May 14, 2015

BBF Books: Distilled In Maine Update!

Man, the Portland food writing and restaurant scene just went crazy. Lost its damn mind over "Criticgate 2015." I'll just be over here, "la la la!" writing about whatever, trying to stay out of the fray. Because we all know I don't have strong opinions, mm-mm, not me. 

So: my exciting news! I have a beautiful preview of my next book to share with you. "Distilled in Maine: A History of Libations, Temperance and Craft Spirits" is off to print soon. It will be released mid-July, and you can bet your bottom there will be a party (with booze, natch). 

As usual, the designers at the History Press did a great job with the cover layout:


And you can see that famed bartender John Myers wrote a forward! I was so excited when John agreed to do so; he's got a great voice and provided a nice overview of why Maine is so unique when it comes to alcohol (hint: it's the birthplace of Prohibition!). 

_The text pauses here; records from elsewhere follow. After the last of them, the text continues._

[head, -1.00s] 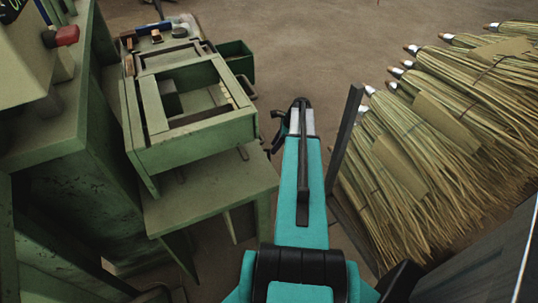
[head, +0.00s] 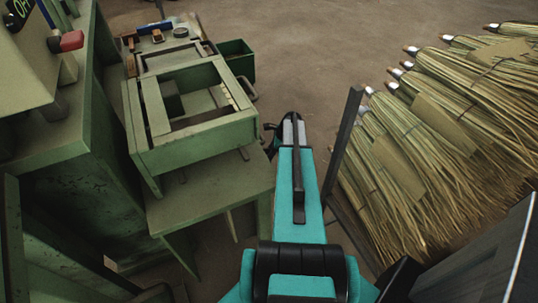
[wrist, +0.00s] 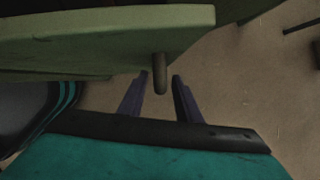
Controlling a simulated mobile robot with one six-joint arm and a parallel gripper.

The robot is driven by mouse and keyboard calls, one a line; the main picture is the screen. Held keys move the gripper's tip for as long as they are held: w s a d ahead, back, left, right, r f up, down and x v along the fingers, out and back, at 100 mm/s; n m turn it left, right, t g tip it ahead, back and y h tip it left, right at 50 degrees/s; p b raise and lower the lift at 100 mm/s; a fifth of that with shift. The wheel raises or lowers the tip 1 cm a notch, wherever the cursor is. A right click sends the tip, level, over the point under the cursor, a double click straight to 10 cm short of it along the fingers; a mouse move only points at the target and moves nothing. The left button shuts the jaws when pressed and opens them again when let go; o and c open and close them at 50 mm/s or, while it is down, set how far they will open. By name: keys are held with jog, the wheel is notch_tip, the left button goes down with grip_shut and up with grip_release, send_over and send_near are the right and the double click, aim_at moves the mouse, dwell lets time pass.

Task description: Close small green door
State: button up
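In the wrist view, a green panel (wrist: 95,35) with a rounded right corner spans the top left. I take it for the small green door, but cannot tell how far it stands open. A dark rounded handle (wrist: 160,73) sticks out below its edge. My gripper (wrist: 158,80) is open. Its two dark fingers point toward the panel, with the handle between their tips in the picture; I cannot see contact. In the head view, my gripper (head: 272,138) is largely hidden by my teal arm, right of the green machine (head: 190,145).
A flat green shelf (head: 212,195) juts out below the machine. A green bin (head: 236,60) stands behind it. Bundles of straw brooms (head: 440,130) fill the right side, past a dark upright post (head: 345,140). Open brown floor lies at the back.

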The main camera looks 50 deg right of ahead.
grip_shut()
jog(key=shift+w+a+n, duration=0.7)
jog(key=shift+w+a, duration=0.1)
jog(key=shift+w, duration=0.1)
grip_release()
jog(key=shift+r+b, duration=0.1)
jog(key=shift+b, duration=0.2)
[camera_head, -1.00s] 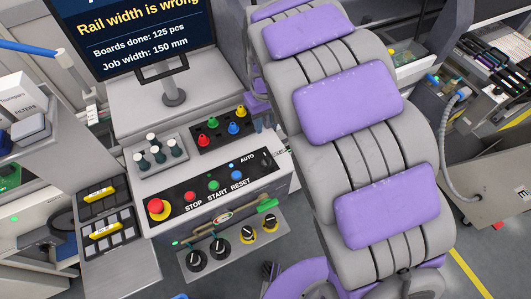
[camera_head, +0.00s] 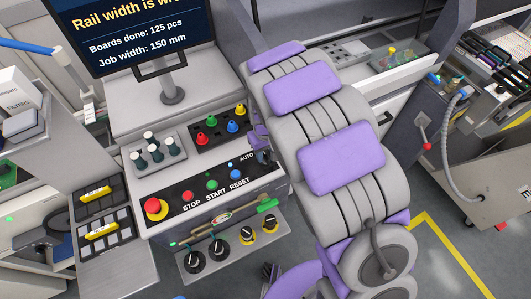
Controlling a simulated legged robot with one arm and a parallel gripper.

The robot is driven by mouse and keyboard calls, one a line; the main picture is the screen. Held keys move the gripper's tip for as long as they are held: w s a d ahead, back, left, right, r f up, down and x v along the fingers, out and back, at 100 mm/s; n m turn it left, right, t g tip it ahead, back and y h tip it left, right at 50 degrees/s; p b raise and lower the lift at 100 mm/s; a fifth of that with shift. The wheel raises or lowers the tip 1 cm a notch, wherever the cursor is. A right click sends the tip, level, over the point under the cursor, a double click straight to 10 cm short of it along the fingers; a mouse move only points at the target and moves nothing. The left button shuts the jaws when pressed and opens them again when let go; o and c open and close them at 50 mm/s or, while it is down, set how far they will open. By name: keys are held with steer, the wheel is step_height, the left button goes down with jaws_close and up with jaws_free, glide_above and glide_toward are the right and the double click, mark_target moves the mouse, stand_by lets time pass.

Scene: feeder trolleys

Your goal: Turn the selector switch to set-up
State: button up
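The control panel (camera_head: 180,220) has a black strip with a red mushroom button (camera_head: 156,208), a red STOP, a green START and a blue RESET button (camera_head: 236,174). At the strip's right end is the word AUTO (camera_head: 246,159); a dark knob-like shape (camera_head: 264,157) shows beside it, and I cannot tell if it is the selector switch or part of my gripper. No set-up label is readable. My gripper (camera_head: 258,143) is at the right end of the panel, mostly hidden behind my grey and purple arm. Its fingers are too small and covered to tell open from shut.
Behind the strip stand coloured pegs (camera_head: 211,122) and dark pegs with pale tops (camera_head: 152,148). A monitor (camera_head: 140,30) reads "Rail width is wrong". Black and yellow knobs (camera_head: 246,235) sit on a lower plate. A trolley with a red-tipped lever (camera_head: 427,146) is at right.

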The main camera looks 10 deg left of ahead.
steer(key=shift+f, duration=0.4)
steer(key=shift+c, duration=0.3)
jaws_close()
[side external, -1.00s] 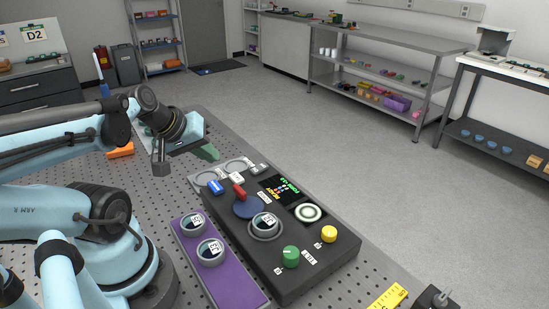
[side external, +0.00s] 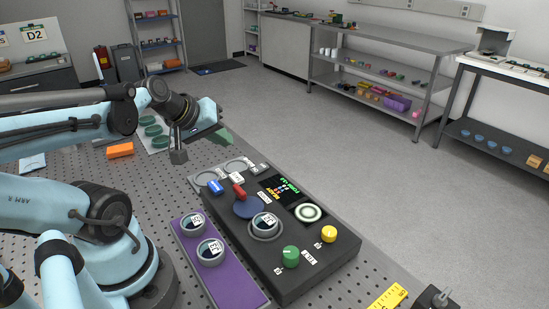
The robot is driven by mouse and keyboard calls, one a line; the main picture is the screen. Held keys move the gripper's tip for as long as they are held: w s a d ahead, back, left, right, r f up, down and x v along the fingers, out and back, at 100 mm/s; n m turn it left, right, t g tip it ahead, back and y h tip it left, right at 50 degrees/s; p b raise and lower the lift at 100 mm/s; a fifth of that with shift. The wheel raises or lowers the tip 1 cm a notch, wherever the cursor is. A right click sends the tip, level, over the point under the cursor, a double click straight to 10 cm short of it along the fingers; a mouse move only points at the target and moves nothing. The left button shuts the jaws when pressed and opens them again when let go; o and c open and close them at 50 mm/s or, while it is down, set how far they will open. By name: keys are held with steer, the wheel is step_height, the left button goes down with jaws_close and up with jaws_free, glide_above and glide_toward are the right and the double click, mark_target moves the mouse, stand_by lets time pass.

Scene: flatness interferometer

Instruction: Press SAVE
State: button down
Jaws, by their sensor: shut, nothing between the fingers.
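The dark instrument box (side external: 315,272) lies on the perforated bench. Its top bears a blue button (side external: 216,187), a white button (side external: 237,178), a grey part (side external: 259,169), a red lever (side external: 239,191), a green knob (side external: 291,256) and a yellow knob (side external: 329,234). The small labels are too blurred for me to tell which one reads SAVE. My gripper (side external: 224,136) is shut and empty, its green tip in the air above and behind the far end of the box, apart from all the controls.
A purple tray (side external: 238,287) with two labelled round pieces lies along the box's left side. Behind my gripper are a pale tray with green discs (side external: 150,131) and an orange block (side external: 120,150). A yellow ruler (side external: 388,298) lies at the near right. Shelves stand well away.

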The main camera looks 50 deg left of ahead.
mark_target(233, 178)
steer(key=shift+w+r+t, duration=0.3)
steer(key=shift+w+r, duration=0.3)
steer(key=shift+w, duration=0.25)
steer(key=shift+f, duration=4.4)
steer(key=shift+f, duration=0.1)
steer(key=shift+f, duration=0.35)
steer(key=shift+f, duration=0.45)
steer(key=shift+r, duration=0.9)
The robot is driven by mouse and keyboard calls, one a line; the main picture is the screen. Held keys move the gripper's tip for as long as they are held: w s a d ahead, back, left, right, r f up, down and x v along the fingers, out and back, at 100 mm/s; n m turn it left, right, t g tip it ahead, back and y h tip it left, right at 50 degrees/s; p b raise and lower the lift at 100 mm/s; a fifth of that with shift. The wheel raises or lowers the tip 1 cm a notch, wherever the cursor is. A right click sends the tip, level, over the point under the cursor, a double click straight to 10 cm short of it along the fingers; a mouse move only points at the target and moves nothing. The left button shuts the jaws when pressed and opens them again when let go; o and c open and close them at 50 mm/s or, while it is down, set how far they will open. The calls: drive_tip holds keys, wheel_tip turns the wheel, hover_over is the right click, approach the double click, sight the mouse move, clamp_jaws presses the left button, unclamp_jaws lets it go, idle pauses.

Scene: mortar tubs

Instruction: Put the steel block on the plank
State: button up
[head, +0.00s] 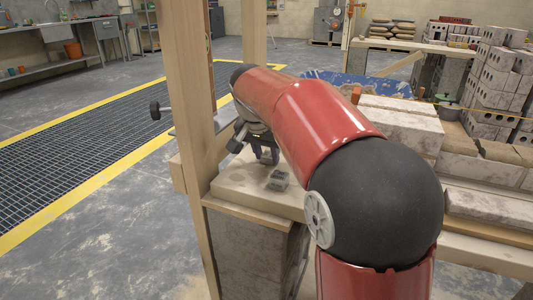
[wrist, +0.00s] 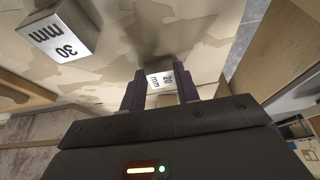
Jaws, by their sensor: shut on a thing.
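My gripper (head: 266,157) is over a pale plank-like board (head: 232,187) in the head view, partly hidden by my arm. In the wrist view my gripper (wrist: 160,88) is shut on a small grey block (wrist: 160,78) marked "20 mm", which sits between the two dark fingers. I cannot tell whether this block touches the board below. A larger grey metal block (wrist: 65,30) marked "30 mm" lies on the board, up and left of the fingers; it also shows in the head view as a small grey block (head: 278,180). The board has pale stains.
A wooden post (head: 188,120) stands close to the left of the board. Stacked pale blocks (head: 400,125) stand to the right, behind my arm. A blue sheet (head: 350,82) lies behind. The floor grating (head: 80,150) at left is clear.

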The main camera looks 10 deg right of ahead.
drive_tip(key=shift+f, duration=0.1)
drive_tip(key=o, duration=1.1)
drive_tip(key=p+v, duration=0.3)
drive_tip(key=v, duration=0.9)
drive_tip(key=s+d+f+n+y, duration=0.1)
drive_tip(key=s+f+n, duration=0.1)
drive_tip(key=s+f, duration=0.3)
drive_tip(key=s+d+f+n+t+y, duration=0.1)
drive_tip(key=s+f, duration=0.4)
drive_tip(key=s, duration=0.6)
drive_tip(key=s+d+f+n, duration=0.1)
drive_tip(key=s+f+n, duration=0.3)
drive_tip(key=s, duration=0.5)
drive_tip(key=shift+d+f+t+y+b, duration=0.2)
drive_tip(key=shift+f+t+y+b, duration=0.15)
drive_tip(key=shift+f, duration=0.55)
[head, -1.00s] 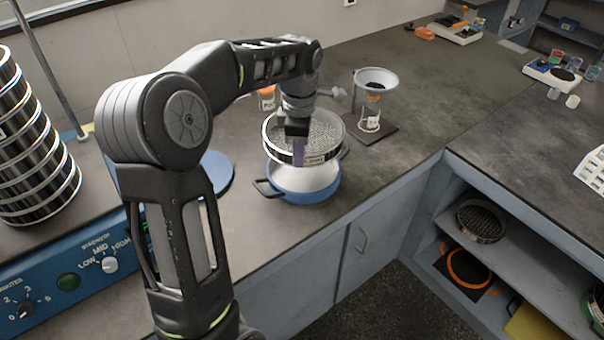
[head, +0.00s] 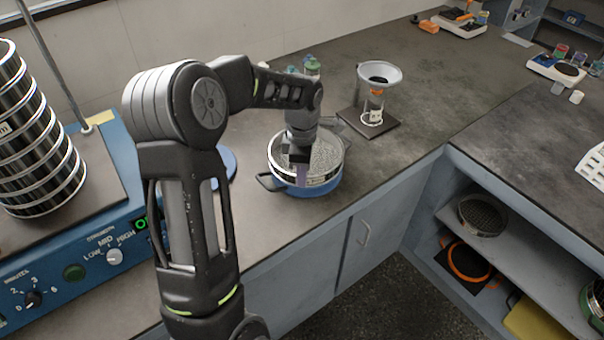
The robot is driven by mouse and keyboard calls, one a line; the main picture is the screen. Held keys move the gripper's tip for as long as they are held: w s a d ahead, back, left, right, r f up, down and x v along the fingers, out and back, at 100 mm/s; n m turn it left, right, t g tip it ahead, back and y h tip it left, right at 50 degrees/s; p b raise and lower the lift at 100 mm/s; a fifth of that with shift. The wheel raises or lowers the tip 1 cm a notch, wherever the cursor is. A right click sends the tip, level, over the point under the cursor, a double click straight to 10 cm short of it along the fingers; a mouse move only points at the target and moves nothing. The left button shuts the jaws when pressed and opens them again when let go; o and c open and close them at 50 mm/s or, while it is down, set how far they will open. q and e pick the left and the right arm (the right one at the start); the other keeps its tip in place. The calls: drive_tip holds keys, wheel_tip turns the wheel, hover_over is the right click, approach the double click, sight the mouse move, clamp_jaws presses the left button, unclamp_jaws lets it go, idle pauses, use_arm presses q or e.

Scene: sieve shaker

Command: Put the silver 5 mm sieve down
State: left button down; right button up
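The silver sieve (head: 325,157) has a mesh floor and a shiny metal rim. It sits low in or on the blue pan (head: 322,190), which has dark side handles and stands on the counter near its front edge. My left gripper (head: 301,174) points down at the near rim of the sieve, with its purple-grey fingertips at the rim wall. The fingers look closed on the rim, though the far finger is hidden. My right gripper is not in view.
A sieve stack (head: 35,150) stands on the blue shaker (head: 75,255) at the left. A funnel stand (head: 376,95) is behind and right of the pan. A blue disc (head: 229,163) lies left of the pan.

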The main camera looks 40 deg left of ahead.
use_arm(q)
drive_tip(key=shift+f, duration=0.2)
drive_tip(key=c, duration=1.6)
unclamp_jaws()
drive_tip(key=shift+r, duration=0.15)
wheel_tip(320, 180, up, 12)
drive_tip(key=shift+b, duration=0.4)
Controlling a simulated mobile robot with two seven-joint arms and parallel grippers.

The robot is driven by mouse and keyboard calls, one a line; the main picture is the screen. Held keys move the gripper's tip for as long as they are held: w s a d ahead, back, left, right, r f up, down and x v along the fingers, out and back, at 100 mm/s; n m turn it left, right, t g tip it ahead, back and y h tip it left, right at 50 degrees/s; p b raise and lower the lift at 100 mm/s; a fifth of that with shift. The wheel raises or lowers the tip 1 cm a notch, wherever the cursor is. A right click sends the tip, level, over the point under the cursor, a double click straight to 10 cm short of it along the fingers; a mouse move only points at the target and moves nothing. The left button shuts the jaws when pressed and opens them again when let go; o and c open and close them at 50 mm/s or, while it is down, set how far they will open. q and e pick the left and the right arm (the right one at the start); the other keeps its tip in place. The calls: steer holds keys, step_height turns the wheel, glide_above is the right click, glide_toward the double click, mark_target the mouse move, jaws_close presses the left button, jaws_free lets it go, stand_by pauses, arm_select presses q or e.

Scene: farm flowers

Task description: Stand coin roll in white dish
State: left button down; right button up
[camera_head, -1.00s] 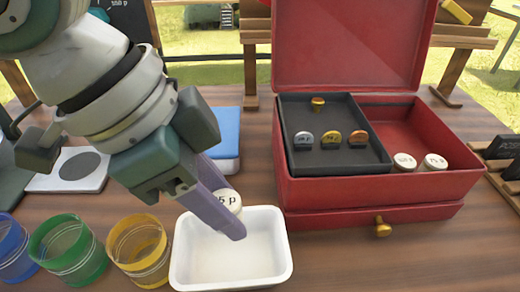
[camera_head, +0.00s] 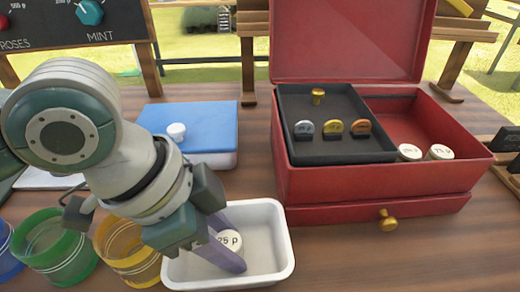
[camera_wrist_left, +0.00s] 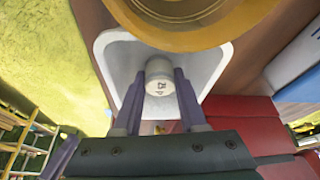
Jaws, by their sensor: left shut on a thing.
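The white dish (camera_head: 268,222) sits on the wooden table in front of the red box. The coin roll (camera_head: 229,240), a white cylinder with "25 p" on its end, is between the purple fingers of my left gripper (camera_head: 222,248). My left gripper is shut on it, with the roll inside the dish's outline. In the left wrist view the roll (camera_wrist_left: 159,82) is pinched between both fingers over the dish (camera_wrist_left: 122,62). I cannot tell whether it touches the dish floor.
The open red cash box (camera_head: 340,192) holds a dark coin tray (camera_head: 335,148) and two more white rolls (camera_head: 438,152). A blue-topped box (camera_head: 205,128) stands behind the dish. Green (camera_head: 52,245) and yellow (camera_head: 125,250) cups stand close on the dish's left.

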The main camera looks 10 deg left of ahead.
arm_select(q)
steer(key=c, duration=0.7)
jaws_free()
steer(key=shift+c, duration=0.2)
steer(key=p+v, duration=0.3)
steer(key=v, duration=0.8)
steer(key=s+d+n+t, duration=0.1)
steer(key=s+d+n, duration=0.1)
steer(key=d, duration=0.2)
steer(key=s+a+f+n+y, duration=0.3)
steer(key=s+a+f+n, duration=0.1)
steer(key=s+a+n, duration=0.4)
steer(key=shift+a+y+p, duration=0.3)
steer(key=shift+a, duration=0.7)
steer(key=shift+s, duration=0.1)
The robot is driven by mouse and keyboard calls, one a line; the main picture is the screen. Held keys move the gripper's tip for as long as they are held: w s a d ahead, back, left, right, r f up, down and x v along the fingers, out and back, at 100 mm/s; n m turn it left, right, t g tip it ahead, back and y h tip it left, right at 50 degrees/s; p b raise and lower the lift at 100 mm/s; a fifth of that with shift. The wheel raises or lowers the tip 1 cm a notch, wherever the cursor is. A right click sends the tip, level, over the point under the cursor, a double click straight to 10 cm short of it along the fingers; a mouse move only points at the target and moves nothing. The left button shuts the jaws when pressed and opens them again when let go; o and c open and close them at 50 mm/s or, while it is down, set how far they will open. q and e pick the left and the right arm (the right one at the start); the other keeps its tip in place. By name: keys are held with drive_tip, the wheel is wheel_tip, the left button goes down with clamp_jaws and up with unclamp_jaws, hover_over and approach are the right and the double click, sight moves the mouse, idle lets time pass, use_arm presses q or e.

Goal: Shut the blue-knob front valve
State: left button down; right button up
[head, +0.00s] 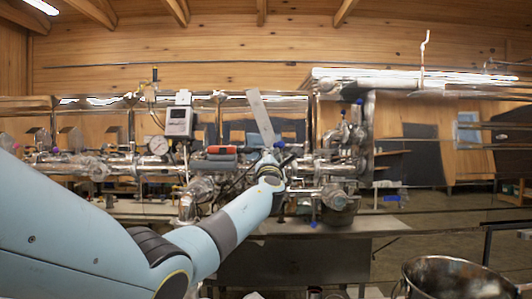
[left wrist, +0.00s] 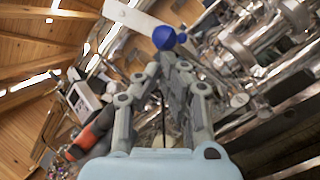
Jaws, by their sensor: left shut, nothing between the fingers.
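A blue round knob (head: 279,144) shows at the lower end of a long flat grey-white lever (head: 260,115) in the middle of the head view. I cannot tell whether the fingertips touch the knob. The valve body behind is largely hidden by my gripper. My right gripper is not in view.
Shiny pipes and fittings (head: 335,165) crowd around the gripper. A red-and-grey handle (head: 222,151), a gauge (head: 158,145) and a grey display box (head: 179,121) stand to the left. Another blue knob (head: 313,224) hangs lower right. A metal pot (head: 455,278) stands front right.

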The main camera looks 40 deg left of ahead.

Of course, as soon as you hit "send" on something profiling the current scene (be it food, booze, or beer) it very soon becomes out-of-date, but the book features 9 craft distilleries in the state and an alcoholic history of Maine (it starts 400 years ago with the first European settlers, who introduced alcohol into the state). 

Naturally, Neal Dow, the so-called Father of Prohibition, plays a large part in the state's history, so I got to know ole Nealie, as I refer to him in my head, pretty well. He's a fascinating character, and I loved revisiting Portland in the 1800s through his eyes. 

I've got the page proofs now, and so I'll give it one final fine-toothed-comb once over, and then it's out of my hands. I'll let you know when and where the party is, as I'm so excited to share "Distilled in Maine" with you! 


Back cover copy: 

Early American Maine ran on sweet and fiery New England Rum. Later, rapid industrial advances and ever-present drinking opportunities made daily life unnecessarily hazardous. Overindulgence triggered a severe backlash, a fierce temperance movement and eighty-two years of prohibition in the Pine Tree State. While the coastal state never really dried out, the Maine Law sent both serious and social drinking under the table for the better part of a century. Liquor crafted in Maine has slowly and quietly remade itself into a respected drink, imbued with history and representing the best of the state’s ingenuity and self-reliance. Contemporary distillers across the state are concocting truly local spirits while creative bartenders are mixing the new and old, bringing back the art of a fine drink. Join Portland food writer Kate McCarty on a spirited romp through the evolution of Maine’s relationship with alcohol.